Work required
Copy word for word the lines in the records below, starting at the line with "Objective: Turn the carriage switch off" and ending at the line with "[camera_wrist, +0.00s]". Skip the pictures.

Extracted material
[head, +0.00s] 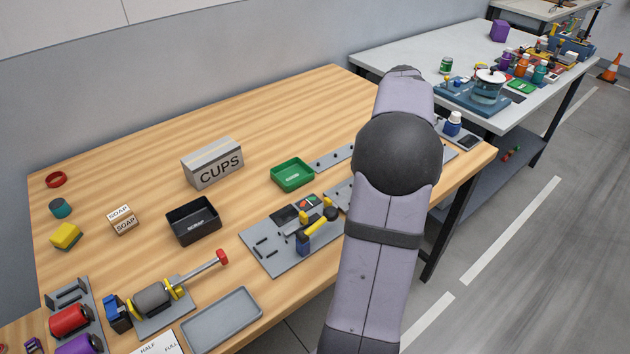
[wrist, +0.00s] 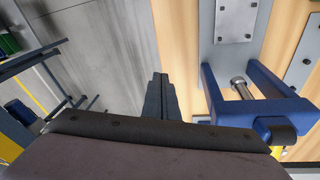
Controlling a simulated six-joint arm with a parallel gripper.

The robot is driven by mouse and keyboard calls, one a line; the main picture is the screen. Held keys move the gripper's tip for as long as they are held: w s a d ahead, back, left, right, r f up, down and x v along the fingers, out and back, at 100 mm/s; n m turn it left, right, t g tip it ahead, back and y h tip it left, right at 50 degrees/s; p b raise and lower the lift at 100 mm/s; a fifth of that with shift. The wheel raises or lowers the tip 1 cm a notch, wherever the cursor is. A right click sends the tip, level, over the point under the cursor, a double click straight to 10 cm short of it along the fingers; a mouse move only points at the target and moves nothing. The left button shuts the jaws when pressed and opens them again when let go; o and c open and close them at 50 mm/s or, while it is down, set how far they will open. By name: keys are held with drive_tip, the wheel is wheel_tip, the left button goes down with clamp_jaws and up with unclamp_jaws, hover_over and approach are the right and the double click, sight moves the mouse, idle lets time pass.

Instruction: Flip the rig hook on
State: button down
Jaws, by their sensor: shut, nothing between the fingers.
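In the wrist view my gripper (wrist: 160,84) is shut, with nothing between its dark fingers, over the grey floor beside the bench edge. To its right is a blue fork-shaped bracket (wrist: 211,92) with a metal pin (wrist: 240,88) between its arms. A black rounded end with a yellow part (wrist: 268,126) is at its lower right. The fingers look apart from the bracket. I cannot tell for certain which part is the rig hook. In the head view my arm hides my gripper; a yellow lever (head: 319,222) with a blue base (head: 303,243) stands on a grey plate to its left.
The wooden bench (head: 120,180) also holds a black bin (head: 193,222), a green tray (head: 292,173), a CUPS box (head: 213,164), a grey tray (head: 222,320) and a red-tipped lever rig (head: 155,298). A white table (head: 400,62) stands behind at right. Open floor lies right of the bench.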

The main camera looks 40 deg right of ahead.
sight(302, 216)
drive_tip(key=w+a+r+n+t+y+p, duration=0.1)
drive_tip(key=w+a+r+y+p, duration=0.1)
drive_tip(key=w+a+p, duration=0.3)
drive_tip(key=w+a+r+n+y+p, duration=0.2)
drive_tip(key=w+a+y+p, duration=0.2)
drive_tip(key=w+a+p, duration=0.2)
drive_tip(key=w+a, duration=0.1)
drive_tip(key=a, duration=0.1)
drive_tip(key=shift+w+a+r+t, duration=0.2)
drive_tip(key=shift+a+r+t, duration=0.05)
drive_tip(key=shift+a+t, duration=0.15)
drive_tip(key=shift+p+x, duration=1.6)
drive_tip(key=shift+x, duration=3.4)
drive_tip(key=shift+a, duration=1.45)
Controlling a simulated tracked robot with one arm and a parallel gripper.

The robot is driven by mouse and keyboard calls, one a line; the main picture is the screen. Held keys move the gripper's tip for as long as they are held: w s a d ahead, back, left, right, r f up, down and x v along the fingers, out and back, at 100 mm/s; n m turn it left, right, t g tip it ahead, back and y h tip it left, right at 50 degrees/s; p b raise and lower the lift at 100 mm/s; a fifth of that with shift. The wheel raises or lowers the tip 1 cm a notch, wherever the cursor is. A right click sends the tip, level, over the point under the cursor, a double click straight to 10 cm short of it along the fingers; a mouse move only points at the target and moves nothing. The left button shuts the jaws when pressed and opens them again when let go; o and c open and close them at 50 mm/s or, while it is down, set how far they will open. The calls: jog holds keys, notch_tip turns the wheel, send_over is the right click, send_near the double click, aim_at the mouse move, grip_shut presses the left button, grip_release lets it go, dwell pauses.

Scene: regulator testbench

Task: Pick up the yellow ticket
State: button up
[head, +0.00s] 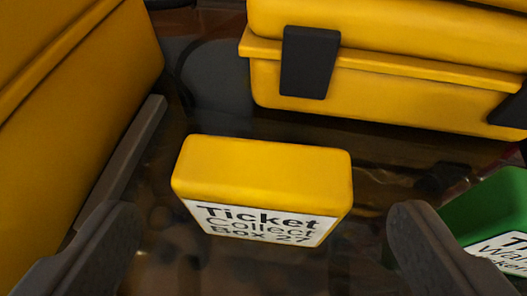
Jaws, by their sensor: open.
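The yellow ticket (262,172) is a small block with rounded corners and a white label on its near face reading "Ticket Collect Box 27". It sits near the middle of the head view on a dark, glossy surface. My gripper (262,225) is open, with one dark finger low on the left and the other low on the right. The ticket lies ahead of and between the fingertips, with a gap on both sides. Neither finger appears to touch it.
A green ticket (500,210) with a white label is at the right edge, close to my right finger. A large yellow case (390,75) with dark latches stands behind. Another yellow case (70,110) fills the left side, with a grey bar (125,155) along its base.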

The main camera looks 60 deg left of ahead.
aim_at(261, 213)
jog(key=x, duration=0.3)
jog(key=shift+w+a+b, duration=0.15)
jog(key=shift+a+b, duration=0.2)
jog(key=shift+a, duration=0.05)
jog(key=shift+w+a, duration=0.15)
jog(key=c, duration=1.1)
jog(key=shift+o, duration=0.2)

---

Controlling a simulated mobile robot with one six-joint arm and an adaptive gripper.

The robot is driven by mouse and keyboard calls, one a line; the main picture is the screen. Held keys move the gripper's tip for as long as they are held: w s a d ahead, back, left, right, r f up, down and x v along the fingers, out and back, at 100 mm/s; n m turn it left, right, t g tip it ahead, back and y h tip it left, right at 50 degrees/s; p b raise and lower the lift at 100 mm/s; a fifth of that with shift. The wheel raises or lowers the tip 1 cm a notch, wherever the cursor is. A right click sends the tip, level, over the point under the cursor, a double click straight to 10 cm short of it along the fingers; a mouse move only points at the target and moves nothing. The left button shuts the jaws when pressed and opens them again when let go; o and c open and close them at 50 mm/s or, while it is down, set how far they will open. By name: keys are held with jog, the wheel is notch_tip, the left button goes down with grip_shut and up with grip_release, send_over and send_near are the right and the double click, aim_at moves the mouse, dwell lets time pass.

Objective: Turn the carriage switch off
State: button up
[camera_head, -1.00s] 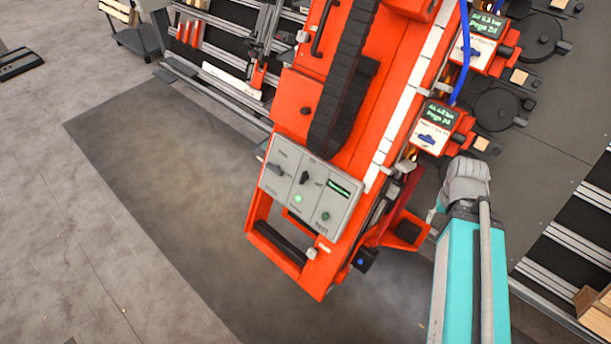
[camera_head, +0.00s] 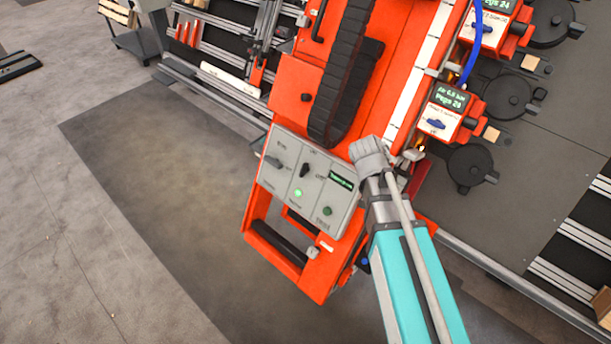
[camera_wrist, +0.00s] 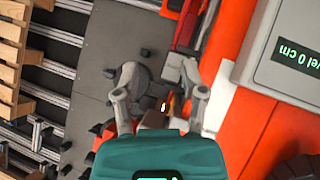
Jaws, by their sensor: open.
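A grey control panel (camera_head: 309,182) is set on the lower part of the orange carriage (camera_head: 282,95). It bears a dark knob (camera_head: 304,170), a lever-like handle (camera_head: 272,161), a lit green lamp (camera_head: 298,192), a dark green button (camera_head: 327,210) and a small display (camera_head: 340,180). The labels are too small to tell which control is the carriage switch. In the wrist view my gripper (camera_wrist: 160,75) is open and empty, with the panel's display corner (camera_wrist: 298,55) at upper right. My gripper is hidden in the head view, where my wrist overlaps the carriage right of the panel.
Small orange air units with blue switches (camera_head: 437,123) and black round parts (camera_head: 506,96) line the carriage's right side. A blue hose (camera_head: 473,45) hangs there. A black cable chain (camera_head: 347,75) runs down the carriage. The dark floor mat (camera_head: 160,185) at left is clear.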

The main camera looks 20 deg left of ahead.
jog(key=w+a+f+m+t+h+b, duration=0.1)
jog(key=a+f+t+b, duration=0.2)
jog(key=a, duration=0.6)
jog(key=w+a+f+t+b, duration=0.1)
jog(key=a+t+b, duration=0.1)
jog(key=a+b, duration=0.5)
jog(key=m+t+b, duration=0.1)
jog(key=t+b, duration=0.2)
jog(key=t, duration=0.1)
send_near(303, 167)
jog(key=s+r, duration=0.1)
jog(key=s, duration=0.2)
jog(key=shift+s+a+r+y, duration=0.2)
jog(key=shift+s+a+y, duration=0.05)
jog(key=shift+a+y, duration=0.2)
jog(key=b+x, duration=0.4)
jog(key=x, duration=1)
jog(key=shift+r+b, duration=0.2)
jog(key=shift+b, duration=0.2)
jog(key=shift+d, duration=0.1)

Response for this exercise
Objective: Turn the carriage switch off
State: button up
[camera_head, -1.00s] 
[camera_head, +0.00s] 
[camera_wrist, +0.00s] 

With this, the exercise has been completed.